## Begin Records to use

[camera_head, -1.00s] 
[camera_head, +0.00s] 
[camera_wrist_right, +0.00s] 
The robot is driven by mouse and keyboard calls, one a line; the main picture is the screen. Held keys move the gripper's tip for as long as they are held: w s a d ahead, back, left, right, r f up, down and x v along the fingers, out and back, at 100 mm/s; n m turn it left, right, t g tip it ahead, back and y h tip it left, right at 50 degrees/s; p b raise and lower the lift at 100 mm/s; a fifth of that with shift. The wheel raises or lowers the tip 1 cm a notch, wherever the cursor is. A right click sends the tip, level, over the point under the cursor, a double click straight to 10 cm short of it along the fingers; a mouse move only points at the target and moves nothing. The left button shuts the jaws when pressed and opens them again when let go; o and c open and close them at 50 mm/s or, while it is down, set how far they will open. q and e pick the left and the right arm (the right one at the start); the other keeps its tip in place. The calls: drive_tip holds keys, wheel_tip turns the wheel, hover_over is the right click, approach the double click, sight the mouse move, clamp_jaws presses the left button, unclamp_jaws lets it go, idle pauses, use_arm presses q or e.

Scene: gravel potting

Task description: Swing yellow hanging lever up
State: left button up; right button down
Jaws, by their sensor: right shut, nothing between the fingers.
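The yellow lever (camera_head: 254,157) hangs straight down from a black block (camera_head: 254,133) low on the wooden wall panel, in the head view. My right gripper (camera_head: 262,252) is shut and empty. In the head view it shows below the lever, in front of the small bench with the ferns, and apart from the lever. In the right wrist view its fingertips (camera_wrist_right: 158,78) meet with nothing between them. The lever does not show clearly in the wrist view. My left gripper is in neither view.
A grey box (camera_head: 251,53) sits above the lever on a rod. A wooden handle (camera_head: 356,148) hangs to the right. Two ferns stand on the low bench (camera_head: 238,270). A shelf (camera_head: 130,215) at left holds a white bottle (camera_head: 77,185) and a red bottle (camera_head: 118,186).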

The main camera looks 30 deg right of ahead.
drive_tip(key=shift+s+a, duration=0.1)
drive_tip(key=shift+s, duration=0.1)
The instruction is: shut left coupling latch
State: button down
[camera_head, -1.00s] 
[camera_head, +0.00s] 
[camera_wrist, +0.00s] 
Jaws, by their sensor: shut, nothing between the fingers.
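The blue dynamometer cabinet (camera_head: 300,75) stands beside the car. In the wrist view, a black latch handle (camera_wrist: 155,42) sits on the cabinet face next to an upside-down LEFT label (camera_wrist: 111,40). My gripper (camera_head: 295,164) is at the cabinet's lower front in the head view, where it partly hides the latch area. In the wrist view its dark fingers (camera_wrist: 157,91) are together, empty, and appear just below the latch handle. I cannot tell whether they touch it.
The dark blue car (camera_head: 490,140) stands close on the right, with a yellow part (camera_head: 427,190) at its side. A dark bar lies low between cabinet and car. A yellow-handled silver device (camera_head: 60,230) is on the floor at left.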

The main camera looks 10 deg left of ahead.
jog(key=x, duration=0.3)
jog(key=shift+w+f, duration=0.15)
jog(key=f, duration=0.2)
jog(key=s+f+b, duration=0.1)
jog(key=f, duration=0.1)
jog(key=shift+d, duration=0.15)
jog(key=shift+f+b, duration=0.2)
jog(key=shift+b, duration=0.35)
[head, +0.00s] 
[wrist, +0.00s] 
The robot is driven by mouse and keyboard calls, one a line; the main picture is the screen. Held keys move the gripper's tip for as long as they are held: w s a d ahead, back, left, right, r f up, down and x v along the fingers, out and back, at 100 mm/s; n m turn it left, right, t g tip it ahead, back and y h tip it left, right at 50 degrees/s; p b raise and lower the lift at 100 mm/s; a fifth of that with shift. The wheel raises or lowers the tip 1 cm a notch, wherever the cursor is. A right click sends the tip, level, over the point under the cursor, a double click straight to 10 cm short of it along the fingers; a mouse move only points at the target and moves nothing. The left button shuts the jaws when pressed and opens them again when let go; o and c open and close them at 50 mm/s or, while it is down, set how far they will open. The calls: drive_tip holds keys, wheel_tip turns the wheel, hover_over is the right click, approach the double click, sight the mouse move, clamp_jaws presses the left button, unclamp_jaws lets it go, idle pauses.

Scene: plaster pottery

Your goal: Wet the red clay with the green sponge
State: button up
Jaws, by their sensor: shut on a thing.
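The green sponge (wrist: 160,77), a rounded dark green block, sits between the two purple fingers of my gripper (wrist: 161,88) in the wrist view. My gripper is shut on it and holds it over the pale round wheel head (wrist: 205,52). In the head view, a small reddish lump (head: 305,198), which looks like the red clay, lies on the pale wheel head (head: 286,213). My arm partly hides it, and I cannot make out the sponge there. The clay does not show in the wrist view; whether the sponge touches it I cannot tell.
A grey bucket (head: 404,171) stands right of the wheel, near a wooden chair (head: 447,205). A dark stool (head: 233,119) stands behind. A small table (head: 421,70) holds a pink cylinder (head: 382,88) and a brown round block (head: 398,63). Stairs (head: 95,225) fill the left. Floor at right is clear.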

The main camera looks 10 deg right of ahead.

## End Records to use

▶ _Requirement_:
Go through the listing above and return every line where the word "State" occurs.

▶ _Written reply_:
State: left button up; right button down
State: button down
State: button up

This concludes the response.